Last week I had the opportunity to vacation in Yellowstone and Grand Teton National Parks. I felt so privileged to explore these national treasures. In Yellowstone I was able to stay in a rustic cabin near Roosevelt Lodge. The rocking chair on the lodge porch lent itself well to an early morning cup of coffee, listening to the birds and thinking about TR’s visit to Yellowstone with John Burroughs 110 years earlier.
On the return trip I spent two days in Cody, Wyoming, mostly at the Buffalo Bill Center of the West. This remarkable institution housing five museums and a research library was worth every minute. It is a jewel not to be missed when you’re nearby!

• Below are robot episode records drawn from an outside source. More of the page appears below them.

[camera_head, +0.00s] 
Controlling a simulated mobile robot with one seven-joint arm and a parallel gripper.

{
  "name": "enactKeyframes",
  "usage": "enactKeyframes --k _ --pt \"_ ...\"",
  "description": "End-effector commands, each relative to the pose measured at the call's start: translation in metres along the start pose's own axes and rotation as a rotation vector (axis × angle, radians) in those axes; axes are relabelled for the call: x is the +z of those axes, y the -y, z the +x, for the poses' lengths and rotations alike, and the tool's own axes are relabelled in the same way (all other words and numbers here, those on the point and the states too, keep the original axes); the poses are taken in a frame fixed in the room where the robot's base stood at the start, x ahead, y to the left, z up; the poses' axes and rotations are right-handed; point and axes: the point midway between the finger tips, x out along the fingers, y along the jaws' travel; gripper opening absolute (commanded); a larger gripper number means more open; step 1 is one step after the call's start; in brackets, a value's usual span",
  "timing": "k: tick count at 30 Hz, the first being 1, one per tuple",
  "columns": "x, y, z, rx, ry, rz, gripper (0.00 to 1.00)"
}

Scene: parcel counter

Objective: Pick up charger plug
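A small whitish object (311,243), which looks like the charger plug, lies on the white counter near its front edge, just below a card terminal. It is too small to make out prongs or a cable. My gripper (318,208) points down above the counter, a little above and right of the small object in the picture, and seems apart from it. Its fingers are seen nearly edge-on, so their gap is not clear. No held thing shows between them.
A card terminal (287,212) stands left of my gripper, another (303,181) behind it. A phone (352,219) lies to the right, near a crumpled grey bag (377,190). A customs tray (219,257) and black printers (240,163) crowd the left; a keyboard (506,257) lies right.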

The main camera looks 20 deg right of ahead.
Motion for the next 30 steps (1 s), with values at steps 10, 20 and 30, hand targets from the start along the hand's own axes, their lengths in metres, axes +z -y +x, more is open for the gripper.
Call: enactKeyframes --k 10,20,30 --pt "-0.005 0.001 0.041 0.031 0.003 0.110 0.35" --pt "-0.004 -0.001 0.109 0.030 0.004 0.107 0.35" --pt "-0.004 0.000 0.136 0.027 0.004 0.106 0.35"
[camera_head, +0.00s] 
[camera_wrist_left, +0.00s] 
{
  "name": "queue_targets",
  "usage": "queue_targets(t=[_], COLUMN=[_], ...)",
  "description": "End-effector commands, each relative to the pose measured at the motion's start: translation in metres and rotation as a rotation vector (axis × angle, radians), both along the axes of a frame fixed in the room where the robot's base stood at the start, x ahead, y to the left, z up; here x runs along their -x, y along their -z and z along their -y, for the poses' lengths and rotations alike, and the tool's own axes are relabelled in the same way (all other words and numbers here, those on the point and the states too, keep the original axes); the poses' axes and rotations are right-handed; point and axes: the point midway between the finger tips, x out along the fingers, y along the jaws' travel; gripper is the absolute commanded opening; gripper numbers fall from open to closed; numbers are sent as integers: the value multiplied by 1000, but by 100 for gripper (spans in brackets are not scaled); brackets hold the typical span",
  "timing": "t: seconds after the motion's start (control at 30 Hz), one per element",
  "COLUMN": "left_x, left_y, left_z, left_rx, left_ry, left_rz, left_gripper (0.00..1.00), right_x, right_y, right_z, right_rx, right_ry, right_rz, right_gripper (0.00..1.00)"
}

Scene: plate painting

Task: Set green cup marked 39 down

The McCracken Research Library collections cover not only the life of William F. Cody but the full experience of the American West. A particular collection of interest comes from the Winchester Repeating Arms Company, and one file captured my attention: a series of letters regarding the firearms Theodore Roosevelt wanted for hunting big game in Africa.
I was struck by the fact that TR addressed his first letter to Winchester on the topic in June of 1908, a full nine months before the end of his presidency when he would leave on safari with his son Kermit. I was also impressed by the detail with which TR described the modifications he desired in the sights, stock, and magazine. His knowledge of the rifles and their capacities and limitations was evident. He was understandably concerned that the rifle he would be carrying sometimes jammed – an unacceptable possibility, given the game they would be pursuing. “I can not afford to take any chances,” he declared.
After three months of correspondence, Winchester sent two rifles to the President for testing. Dissatisfied with the firearms’ performance, TR responded with the sternest opening to a letter I have yet encountered: “Gentlemen: I am really annoyed at the shape in which you sent out those rifles.” Three months later his concerns had been allayed and he wrote more encouragingly, “I can not say how much I like those two .405 rifles you sent me.” He in fact ordered a third one as a back-up.
What a treat to spend time in this outstanding museum and research library following my days in the national parks. Happy travels to those of you still taking that final summer vacation! If you combine business and pleasure, I hope you succeed in doing so without feeling the passage from one to the other.